## GIVEN INSTRUCTION
From the line containing "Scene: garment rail" to the very last line, repeat everything exactly and add nothing else. Skip the pictures.

## Start

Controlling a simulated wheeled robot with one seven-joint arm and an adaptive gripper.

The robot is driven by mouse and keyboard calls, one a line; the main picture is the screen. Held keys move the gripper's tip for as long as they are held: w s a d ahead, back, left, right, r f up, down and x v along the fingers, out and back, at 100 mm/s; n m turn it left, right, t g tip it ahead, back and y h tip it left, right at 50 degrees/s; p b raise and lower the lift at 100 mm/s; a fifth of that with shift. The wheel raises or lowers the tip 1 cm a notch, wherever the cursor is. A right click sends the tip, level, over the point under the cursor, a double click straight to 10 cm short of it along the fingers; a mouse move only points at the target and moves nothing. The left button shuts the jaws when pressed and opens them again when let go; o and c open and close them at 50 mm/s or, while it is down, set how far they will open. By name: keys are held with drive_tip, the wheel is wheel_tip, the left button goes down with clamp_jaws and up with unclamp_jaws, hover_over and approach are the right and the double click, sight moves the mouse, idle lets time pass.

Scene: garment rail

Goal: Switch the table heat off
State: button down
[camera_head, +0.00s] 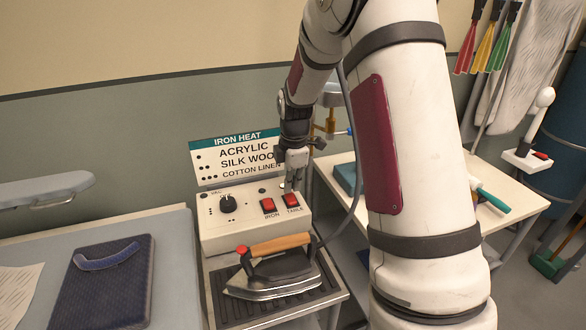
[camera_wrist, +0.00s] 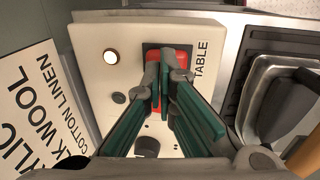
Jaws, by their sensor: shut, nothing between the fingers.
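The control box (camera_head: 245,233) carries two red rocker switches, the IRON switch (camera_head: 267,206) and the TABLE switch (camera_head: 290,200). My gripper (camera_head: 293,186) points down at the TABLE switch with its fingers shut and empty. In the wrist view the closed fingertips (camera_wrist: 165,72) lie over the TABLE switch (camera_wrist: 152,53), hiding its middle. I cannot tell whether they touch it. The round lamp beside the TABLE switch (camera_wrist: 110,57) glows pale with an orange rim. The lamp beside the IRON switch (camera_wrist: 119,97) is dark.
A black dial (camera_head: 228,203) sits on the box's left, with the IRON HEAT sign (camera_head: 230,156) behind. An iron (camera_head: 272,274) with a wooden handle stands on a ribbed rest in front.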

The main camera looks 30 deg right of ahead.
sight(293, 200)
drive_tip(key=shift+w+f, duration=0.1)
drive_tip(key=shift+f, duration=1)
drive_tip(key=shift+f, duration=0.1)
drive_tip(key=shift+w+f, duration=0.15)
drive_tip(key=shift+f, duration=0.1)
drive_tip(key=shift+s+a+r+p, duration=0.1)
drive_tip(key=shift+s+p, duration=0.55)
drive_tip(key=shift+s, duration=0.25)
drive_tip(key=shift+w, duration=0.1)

## End

## SOLUTION TO THE PROBLEM
Scene: garment rail

Goal: Switch the table heat off
State: button down
[camera_head, +0.00s] 
[camera_wrist, +0.00s] 
Jaws, by their sensor: shut, nothing between the fingers.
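The control box (camera_head: 245,233) carries two red rocker switches, the IRON switch (camera_head: 267,206) and the TABLE switch (camera_head: 290,200). My gripper (camera_head: 293,186) points down at the TABLE switch with its fingers shut and empty. In the wrist view the closed fingertips (camera_wrist: 165,72) lie over the TABLE switch (camera_wrist: 152,53), hiding its middle. I cannot tell whether they touch it. The round lamp beside the TABLE switch (camera_wrist: 110,57) glows pale with an orange rim. The lamp beside the IRON switch (camera_wrist: 119,97) is dark.
A black dial (camera_head: 228,203) sits on the box's left, with the IRON HEAT sign (camera_head: 230,156) behind. An iron (camera_head: 272,274) with a wooden handle stands on a ribbed rest in front.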

The main camera looks 30 deg right of ahead.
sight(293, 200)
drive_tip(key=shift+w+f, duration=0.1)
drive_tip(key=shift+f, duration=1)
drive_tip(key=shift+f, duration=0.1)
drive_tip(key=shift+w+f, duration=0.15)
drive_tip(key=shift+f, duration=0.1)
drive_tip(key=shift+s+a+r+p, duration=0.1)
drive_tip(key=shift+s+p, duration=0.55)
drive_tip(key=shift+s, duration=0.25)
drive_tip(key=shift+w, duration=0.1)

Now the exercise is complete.